Eibl-Eibesfeldt duldet keine[18] Abweichungen von der Fiktion eines homogenen Nationalstaates; kulturelle Verschiedenheit und Vielfalt im Sinne einer interkulturellen Gesellschaft würde zu „Polarisierungen“ führen, die „eine liberale Demokratie gefährden“. Er fragt sich, ob sich „die Einwanderer von den Einstellungen der Wirtschafts- und Arbeitskultur ihrer Herkunftsländer lösen und die der Deutschen übernehmen würden“.[19] Hinter dieser Denkhaltung steht der weit verbreitete Stereotyp der „faulen Südländer“ und der „fleißigen Deutschen“, die „ehrliche Arbeit“ hochschätzen.[20] Eibl-Eibesfeldt macht dabei ihm typische künstliche Trennung zwischen „Wir-Gruppe“ (Deutsche) und „Fremdgruppe“ (Einwanderer).

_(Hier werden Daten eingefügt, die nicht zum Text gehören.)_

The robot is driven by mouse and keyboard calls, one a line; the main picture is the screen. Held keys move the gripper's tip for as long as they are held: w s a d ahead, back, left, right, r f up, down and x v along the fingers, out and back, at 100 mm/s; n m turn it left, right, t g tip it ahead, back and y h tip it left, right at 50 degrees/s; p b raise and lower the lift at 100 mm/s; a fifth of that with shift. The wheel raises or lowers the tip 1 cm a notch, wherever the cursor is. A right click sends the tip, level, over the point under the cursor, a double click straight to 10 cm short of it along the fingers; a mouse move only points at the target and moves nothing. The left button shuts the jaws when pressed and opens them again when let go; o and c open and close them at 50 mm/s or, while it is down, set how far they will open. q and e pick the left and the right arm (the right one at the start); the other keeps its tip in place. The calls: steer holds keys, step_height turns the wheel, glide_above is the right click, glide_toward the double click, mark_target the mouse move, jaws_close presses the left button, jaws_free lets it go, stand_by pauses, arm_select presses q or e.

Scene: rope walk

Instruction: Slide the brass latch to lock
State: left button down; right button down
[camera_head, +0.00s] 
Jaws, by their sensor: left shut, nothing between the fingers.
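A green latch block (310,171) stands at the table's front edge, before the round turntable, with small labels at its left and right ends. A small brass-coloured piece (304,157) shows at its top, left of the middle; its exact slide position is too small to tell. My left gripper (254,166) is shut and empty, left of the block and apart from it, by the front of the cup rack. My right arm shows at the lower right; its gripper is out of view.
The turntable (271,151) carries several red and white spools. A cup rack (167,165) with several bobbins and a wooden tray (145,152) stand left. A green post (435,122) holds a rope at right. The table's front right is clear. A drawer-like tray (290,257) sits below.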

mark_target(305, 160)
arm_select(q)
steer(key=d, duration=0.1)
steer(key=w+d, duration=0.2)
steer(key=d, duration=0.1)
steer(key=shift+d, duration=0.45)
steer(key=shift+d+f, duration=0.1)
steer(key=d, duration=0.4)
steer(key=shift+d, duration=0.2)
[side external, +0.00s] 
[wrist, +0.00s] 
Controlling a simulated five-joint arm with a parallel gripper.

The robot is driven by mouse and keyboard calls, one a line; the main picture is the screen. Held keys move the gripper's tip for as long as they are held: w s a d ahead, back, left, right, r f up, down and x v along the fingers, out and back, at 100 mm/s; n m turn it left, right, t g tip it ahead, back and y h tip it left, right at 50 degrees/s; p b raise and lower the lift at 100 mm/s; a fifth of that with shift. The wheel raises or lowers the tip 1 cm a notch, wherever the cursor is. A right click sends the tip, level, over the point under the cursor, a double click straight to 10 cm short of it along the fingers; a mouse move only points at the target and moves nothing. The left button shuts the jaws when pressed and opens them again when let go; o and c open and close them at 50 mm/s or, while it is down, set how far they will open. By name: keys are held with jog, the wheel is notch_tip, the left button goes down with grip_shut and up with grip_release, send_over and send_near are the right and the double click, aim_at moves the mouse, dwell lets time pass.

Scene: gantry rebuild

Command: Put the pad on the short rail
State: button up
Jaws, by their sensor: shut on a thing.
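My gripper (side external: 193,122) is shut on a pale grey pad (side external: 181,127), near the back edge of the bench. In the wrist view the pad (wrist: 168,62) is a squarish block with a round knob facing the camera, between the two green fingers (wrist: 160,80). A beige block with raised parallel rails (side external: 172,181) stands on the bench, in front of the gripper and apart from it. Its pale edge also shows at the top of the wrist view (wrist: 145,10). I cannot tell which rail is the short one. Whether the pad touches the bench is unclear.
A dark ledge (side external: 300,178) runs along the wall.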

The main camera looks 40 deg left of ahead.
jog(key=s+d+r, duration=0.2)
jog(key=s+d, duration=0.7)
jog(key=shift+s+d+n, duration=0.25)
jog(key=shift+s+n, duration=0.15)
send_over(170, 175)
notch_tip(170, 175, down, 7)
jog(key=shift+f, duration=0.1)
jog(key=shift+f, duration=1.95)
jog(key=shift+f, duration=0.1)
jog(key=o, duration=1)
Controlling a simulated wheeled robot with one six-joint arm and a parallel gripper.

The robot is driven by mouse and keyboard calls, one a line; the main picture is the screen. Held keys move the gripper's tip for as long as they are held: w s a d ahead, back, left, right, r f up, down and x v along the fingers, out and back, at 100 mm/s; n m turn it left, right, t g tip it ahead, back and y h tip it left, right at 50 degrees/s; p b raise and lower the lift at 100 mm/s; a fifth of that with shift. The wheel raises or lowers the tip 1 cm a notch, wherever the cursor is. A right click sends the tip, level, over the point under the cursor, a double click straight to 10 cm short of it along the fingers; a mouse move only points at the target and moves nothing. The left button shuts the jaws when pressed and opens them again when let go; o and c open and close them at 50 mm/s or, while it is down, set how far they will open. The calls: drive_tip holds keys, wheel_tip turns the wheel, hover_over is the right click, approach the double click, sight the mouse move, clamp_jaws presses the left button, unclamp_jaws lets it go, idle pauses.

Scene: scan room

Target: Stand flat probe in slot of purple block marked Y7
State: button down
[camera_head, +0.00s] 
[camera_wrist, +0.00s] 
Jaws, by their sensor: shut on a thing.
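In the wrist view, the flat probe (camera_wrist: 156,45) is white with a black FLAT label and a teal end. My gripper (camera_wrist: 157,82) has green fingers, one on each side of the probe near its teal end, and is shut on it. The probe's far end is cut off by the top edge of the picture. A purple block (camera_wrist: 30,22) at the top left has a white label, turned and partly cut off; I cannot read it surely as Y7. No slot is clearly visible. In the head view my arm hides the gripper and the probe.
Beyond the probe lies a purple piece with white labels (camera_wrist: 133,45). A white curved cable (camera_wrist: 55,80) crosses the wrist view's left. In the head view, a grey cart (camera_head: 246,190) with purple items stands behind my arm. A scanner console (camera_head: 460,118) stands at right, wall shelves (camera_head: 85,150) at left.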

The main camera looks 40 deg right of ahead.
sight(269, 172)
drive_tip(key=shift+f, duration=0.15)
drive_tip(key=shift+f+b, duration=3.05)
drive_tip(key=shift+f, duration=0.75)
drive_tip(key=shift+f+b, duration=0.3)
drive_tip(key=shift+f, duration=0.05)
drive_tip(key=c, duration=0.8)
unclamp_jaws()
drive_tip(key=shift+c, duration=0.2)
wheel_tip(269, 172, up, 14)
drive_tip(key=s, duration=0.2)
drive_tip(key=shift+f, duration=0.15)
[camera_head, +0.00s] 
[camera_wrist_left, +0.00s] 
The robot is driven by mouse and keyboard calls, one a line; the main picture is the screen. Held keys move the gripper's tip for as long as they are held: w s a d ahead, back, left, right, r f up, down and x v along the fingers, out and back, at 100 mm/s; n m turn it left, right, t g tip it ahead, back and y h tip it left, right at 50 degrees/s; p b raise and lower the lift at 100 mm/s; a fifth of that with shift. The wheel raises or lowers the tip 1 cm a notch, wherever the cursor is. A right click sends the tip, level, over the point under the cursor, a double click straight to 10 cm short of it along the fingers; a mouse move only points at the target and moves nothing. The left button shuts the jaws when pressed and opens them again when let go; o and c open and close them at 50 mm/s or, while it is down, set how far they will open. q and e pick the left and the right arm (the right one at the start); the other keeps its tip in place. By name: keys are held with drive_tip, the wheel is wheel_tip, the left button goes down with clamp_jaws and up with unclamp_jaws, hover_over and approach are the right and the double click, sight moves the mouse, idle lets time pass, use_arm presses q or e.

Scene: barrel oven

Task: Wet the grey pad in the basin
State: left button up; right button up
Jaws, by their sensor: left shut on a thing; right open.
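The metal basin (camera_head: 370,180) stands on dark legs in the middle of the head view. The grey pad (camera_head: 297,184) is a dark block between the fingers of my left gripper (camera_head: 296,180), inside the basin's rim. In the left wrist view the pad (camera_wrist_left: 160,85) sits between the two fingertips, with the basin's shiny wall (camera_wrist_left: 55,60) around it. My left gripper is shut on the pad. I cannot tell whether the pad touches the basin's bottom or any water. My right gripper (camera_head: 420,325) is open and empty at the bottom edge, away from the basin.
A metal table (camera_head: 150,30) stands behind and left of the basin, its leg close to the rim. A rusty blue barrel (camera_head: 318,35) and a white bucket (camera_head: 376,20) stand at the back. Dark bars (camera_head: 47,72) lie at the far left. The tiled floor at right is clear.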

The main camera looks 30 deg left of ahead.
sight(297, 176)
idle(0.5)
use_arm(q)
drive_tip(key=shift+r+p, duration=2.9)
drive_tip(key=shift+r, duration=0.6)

Sowohl die „Wir-Gruppe“ als auch die „Fremdgruppe“ werden dabei ohne Ansehen der jeweiligen Individuen homogenisiert und ihnen unveränderliche Merkmale zugeschrieben. Eibl-Eibesfeldt will den Zuzug von Menschen aus „kulturfernen Regionen“ auf Einzelfälle beschränken. Damit meint er vor allem Menschen aus Afrika, Asien oder Lateinamerika, die nicht dem als homogen gedachten „europäischen Kulturbereich“ angehören.[21]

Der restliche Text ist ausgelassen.